Lawrence Kudlow says he’s getting older, which is the only thing he got right here:
Also noteworthy is Alan Reynolds’ recent piece that argues tax revenues as a share of the economy actually increased during the JFK, Ronald Reagan and George W. Bush tax rate reduction periods. Revenues also rose following Bill Clinton’s second term tax cut package that included a reduction in the capital gains tax rate … Tax receipts have absolutely boomed in the aftermath of President Bush’s 2003 tax rate reduction package. That’s a fact. As a consequence, the budget deficit has fallen substantially … The older I get, the more militant I become on this subject. Lower tax rates do expand the economic pie. Lower tax rates do boost revenues. Art Laffer had it right, and he’s got twenty-five years of pro-growth evidence to back him up. The tax cutters were right. They won.
Militant? If Kudlow wants to declare victory in his war against reality, I’ll concede his free lunch camp has won the War of Stupidity. We have graphed Federal revenues excluding payroll contributions as a share of GDP. Our series captures both personal income taxes and taxes on profits.
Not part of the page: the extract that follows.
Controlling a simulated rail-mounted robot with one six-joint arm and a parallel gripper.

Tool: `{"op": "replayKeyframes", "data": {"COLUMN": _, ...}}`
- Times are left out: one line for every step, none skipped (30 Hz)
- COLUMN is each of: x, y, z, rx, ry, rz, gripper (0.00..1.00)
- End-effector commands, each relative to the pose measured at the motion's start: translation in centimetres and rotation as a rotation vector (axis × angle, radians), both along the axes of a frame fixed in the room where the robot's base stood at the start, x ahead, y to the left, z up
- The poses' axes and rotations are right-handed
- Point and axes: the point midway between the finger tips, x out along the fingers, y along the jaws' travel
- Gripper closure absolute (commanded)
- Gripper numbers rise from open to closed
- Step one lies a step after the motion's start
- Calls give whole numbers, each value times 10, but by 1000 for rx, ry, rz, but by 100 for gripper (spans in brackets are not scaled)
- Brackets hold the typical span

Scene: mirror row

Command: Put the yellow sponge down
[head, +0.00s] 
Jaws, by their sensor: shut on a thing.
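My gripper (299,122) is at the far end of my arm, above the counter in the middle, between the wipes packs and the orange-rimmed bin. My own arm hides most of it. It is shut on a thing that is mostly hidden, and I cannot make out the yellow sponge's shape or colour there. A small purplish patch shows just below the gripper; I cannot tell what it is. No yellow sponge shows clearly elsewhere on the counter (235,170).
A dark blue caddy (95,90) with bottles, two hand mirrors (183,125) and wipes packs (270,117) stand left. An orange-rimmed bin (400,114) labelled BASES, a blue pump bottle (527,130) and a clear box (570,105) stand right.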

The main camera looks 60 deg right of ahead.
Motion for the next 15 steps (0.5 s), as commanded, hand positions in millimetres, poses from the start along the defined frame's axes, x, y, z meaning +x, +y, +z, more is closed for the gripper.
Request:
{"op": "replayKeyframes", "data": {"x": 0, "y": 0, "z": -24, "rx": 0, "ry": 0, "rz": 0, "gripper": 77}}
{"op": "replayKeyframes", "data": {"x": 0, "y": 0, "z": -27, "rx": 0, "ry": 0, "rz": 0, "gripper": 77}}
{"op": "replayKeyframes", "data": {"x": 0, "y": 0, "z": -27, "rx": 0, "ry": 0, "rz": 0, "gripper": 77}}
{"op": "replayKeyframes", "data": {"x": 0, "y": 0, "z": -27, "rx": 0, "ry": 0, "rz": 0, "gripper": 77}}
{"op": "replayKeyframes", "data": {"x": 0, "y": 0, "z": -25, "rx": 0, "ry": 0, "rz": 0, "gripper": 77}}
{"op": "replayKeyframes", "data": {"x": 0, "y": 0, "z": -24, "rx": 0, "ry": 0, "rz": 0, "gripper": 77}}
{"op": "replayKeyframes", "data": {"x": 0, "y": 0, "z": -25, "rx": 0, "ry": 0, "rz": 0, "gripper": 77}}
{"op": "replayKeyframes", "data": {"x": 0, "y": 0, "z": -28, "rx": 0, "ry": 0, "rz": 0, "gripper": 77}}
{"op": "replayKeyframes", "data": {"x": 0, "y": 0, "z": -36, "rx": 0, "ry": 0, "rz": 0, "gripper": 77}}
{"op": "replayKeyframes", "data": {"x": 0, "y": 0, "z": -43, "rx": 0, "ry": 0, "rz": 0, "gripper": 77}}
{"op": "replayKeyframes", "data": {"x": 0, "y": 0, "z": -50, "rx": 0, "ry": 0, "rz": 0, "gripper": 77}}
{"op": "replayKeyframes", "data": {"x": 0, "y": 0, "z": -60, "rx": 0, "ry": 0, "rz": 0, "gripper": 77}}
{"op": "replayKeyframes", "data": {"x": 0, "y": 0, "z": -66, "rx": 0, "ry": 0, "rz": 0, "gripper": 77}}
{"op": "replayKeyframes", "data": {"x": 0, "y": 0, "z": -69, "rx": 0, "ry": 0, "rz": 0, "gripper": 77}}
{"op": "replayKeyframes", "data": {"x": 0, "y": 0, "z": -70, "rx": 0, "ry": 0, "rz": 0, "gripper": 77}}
The revenue to GDP ratio rose from 10.4% in 1992 to 13.4% in 2000. Kudlow is so desperate to say Art Laffer was right that he has portrayed the Clinton era as a period of tax cuts. I guess all those Republicans who complained about Clinton’s tax increase in 1993 were just not as smart as Lawrence Kudlow.
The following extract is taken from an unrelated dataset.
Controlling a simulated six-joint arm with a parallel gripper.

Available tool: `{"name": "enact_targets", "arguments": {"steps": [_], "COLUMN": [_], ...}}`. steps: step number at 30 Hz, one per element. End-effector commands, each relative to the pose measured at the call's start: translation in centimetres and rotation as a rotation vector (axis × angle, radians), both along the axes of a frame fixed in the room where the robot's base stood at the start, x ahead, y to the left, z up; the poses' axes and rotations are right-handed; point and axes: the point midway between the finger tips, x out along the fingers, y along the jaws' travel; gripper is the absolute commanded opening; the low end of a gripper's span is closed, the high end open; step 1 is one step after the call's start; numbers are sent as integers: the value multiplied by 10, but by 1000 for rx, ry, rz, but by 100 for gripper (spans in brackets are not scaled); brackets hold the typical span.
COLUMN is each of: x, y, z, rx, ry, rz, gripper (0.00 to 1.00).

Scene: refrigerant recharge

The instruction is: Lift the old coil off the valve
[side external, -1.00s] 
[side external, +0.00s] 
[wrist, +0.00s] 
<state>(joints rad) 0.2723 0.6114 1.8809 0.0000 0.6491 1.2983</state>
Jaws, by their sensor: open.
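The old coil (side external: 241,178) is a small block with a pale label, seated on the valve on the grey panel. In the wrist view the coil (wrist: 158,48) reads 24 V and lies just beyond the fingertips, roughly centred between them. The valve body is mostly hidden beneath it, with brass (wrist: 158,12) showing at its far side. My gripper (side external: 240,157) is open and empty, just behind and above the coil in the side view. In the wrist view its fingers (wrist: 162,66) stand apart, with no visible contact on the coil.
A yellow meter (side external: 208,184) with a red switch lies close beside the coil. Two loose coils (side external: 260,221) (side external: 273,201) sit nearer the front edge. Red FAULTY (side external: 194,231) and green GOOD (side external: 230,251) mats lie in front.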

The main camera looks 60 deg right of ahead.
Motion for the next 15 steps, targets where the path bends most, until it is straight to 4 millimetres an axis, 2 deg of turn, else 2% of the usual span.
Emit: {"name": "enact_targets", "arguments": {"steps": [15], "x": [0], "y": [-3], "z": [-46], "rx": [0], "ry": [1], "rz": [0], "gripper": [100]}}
Now it is true that the revenue to GDP ratio rose from 9.8% in 2003 to 11.8% in 2006. Oh golly gee – we finally recovered from the recession! This recovery would have happened whether we cut tax rates in 2003 or not. And maybe Mr. Kudlow might notice that the 11.8% in 2006 is lower than the 13.4% in 2000.
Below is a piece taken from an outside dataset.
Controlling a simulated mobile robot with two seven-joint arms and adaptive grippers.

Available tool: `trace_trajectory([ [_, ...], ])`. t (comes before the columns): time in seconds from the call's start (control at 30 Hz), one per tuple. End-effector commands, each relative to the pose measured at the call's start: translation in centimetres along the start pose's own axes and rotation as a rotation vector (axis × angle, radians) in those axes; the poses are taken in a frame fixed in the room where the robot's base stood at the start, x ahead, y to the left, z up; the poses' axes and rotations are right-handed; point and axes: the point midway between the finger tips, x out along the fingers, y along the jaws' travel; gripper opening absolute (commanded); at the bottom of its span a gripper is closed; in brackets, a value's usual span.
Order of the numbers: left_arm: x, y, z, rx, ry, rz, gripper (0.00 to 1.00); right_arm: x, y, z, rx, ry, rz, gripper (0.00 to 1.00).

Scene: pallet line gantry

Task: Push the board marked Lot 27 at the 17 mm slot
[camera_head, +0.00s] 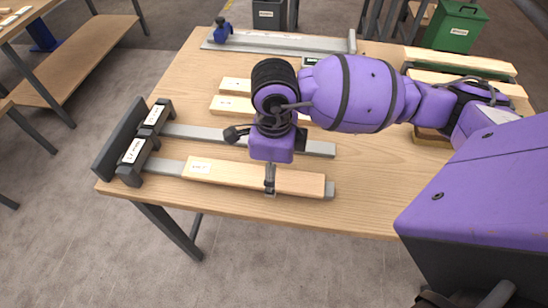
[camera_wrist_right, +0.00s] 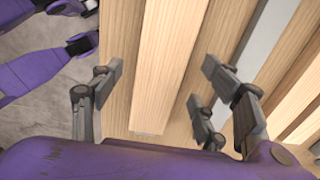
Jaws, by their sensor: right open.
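A pale board (camera_head: 225,173) with a small white label lies along the front grey rail (camera_head: 168,167); its print is too small to read surely. The rail's left end meets a black block (camera_head: 125,165), which carries two white labels, one per rail; I cannot read them surely. My right gripper (camera_head: 270,180) is over the board's right half, pointing down. In the right wrist view the right gripper (camera_wrist_right: 155,95) is open, its fingers on either side of a pale board (camera_wrist_right: 170,55). I cannot tell whether they touch it. My left gripper is not in view.
A second grey rail (camera_head: 200,133) lies behind. More pale boards (camera_head: 230,105) lie farther back, partly hidden by my right arm. A long grey fixture with a blue part (camera_head: 223,32) stands at the back. A green bin (camera_head: 455,27) stands beyond the table (camera_head: 360,190).

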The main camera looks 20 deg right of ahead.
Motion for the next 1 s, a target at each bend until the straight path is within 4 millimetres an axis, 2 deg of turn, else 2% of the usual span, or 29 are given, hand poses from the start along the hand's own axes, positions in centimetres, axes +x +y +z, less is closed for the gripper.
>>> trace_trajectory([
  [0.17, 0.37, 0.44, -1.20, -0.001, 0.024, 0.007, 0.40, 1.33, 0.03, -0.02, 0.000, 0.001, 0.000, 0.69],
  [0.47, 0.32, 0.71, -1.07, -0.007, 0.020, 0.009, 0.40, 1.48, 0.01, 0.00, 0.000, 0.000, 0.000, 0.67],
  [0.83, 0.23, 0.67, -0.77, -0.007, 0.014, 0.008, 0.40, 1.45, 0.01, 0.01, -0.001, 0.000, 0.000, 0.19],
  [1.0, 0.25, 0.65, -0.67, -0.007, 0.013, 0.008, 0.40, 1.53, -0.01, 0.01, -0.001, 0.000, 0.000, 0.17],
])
You might ask why I excluded payroll contributions. It is because Kudlow wants to reach back to the 1960’s and the 1980’s in his attempts to claim that tax rate cuts led to supply-side miracles. Anyone who understands tax policy, however, understands that we saw increases in payroll tax rates. Real payroll taxes did rise during Reagan’s Administration precisely because we raised tax rates. The ratio of Federal revenues excluding payroll contributions to GDP actually fell from 1963 to 1967 and during the Reagan era. On the latter, we should not be surprised as the fiscal irresponsibility during the 1980’s led to lower national savings and less long-term growth.
But let me vent about this notion that John Kennedy signed a pro-growth tax cut. First of all, the 1964 tax cut was signed by President Lyndon Johnson. Secondly, he came to regret this fiscal stimulus after the economy got back to full employment and we realized we were entering a period of excess aggregate demand. The first response of the Federal Reserve in 1966 was to raise interest rates, which led to the 1966 Credit Crunch. Since Mr. Kudlow likely has not a clue what the Credit Crunch was, let me help him out. The lower national savings combined with tight monetary policy to offset this fiscal stimulus leads to higher interest rates, which leads to less investment demand. Lower investment demand equates to slower long-term growth. Most people get this simple point. But Mr. Kudlow is getting old and apparently militant and senile.